Establishing a business in the UAE?
That's our business.
As a foreign company wishing to establish your corporate presence in the UAE, you have various options available, some of which are outlined below. To learn which set up is best suited to your business, one of our experienced team will guide you through the complexities of deciding on the right way ahead for your company.
Our services are designed to be efficient, cost-effective and tailored to your individual needs. Our aim is to relieve you of the burdens and legalities of business set-up in the region, and enable you to focus on running and growing your business.
The UAE is the leading business center in the GCC region and there are various ways in which in which foreign companies, or indeed individuals, may establish a legal presence in the country. It is a requirement of all the Emirates in the UAE that in order to conduct any form of commercial activity a licence is required. Essentially there are three kinds of licence:
- a commercial licence which covers trading activities.
- an industrial licence for manufacturing or industrial activities.
- a professional licence, which is appropriate for those activities which are of a professional nature.
Federal Law No 8 of 1984 commonly referred to as the “Companies Law” sets out the various legal structures that may be established in the UAE in order to carry on a business. Those most relevant to foreign owners are as follows:
A Limited Liability Company usually, referred to as an LLC, is the most commonly incorporated commercial entity used to conduct commercial activities in Dubai. As it is a private company its shares may not be allotted to the general public. However, the partners do benefit from the advantage of having limited liability to the extent of their contribution to the share capital. In the past the minimum share capital was fixed in the Companies Law at AED 150,000. However a recent amendment to the Companies Law has relaxed this to abolish the need for a specified minimum share capital, and instead stipulates that the capital should be sufficient for the company’s needs.

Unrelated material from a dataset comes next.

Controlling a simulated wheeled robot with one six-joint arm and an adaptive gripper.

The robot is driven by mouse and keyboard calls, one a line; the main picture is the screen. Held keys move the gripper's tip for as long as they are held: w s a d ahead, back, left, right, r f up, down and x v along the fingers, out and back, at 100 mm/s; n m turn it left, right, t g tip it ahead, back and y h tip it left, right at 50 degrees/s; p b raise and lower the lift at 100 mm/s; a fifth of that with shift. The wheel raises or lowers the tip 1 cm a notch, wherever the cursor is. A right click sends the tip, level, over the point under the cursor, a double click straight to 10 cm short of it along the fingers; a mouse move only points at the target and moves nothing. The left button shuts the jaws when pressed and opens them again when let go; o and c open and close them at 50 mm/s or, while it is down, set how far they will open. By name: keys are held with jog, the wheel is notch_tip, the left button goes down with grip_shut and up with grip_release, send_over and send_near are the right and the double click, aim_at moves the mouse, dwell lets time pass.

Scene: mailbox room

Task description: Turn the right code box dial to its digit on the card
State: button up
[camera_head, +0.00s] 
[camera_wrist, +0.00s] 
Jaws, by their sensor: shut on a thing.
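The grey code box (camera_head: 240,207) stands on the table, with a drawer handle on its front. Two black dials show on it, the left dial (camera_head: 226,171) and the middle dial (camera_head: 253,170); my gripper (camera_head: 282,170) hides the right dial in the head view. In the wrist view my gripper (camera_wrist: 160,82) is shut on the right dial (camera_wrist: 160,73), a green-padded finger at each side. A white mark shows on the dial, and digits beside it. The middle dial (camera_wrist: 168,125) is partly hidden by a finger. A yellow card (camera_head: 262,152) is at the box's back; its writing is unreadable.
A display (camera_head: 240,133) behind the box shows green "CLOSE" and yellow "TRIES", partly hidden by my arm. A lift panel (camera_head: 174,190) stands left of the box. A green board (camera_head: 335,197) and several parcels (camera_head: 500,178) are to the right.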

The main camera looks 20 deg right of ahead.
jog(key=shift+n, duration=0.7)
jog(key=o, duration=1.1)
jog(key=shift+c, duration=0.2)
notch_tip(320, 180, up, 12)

A Limited Liability Company must have a minimum of two shareholders, with a maximum of 50 shareholders. The maximum shareholding of the foreign party, be it an individual or a company, should be no more than 49% of the paid up share capital. The Companies Law does, however, permit the profits and losses to be shared in a different ratio to that of the share ownership up to a certain extent.
There are no restrictions in the law in respect of the nationality of the manager of the company, and the LLC may be operated under one manager or via a board of directors who would usually appoint a general manager for day-to-day operational purposes.
The exception to the rule of a minimum shareholding of 51% for the UAE national party concerns other GCC nationals. In accordance with a UAE Cabinet Resolution, GCC nationals may own all the shares in a UAE-incorporated LLC, provided there are no non-GCC national partners in the company.
The Companies Law governs the formation and regulation of branches and representative offices of foreign companies in the UAE. These offices may be 100% foreign-owned, however they must appoint a UAE national individual or a 100% UAE owned company to act as a Local Service Agent, commonly referred to as a “sponsor”. The main role of the Local Service Agent is to assist the company in obtaining visas and licences and generally to liaise with government departments.
Broadly speaking, a branch of a foreign company may only carry out those activities undertaken by that of its parent and in addition must also seek approval and registration in the Foreign Companies Register maintained at the Ministry of Economy.
In respect of representative offices, their activities are strictly limited to promoting the services or products of their foreign parent company, and they are not permitted to trade as such in these items. A representative office may not generate any income, nor issue any invoices. Generally speaking representative offices take on the task of acting as marketing or administrative centres for the foreign company.
Professional firms may take on the form of sole proprietorships or civil companies. However, both of these carry unlimited liability and therefore differ significantly in that respect to the limited liability arrangements described above. A UAE national, or 100% UAE-owned company, must be appointed as a local service agent, although the national party has no direct involvement in the business and is usually paid a lump sum for performing similar services to a sponsor for a branch office.